WHAT IS ASKED >> Lines that include the word "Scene" are the ones to copy.

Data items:
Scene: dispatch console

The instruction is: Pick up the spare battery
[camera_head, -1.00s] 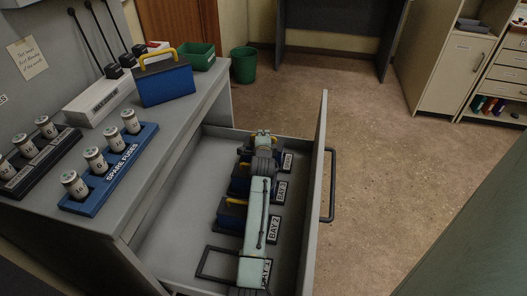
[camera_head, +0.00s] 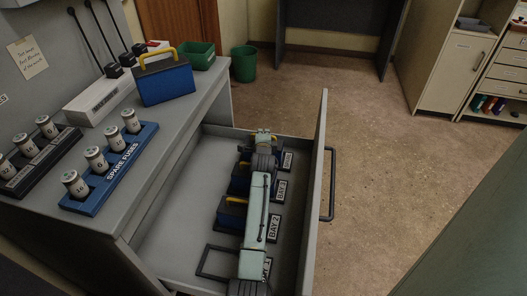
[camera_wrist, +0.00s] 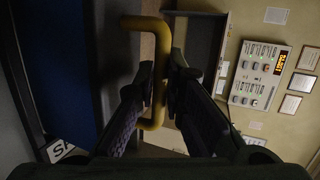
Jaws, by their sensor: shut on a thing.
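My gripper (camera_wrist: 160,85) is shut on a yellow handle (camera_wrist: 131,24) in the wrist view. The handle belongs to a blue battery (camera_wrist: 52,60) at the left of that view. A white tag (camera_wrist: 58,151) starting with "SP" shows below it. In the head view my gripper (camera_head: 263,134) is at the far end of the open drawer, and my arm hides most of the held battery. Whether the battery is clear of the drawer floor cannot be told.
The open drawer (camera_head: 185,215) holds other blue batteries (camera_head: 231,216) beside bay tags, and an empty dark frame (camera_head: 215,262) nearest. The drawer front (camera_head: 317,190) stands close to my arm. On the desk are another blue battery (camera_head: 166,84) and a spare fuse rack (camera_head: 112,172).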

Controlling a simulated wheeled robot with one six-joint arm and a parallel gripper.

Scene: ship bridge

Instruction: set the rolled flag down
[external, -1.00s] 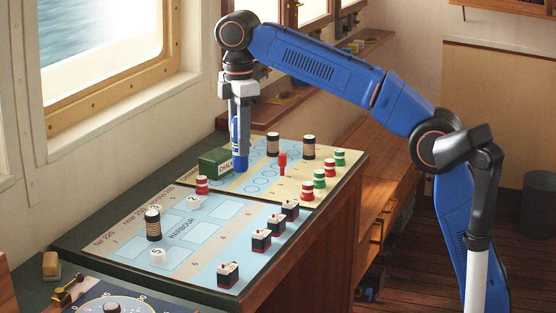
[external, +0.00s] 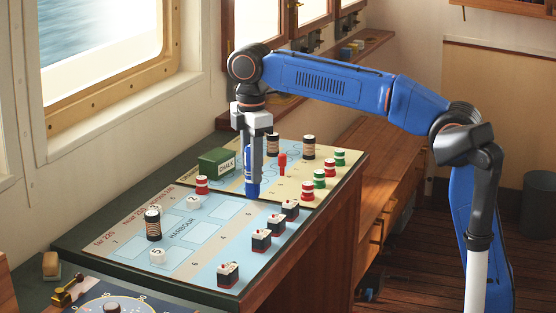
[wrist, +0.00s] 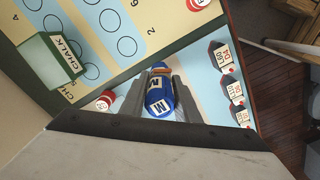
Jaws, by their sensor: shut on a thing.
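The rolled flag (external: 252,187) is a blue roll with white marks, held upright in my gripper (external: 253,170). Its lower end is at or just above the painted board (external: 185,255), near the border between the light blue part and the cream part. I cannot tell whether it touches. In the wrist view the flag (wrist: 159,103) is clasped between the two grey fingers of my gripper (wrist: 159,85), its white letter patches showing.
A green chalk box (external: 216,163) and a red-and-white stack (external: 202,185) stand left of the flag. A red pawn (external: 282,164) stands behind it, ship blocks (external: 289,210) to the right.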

==

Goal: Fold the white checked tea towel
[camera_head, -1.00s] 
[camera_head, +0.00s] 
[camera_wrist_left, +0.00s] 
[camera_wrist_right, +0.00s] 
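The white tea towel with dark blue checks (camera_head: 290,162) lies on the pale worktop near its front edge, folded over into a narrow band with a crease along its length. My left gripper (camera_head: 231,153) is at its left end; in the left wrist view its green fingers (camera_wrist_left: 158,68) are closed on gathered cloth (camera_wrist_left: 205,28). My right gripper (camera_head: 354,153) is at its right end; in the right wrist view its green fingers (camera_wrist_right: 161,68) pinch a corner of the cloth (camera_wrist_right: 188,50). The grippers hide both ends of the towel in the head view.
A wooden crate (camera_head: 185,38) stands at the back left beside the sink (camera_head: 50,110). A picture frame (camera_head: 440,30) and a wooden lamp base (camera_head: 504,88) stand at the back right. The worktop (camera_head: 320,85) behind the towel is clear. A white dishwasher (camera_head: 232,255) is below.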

OUTPUT OF THE TASK >>
Scene: dispatch console
Scene: ship bridge

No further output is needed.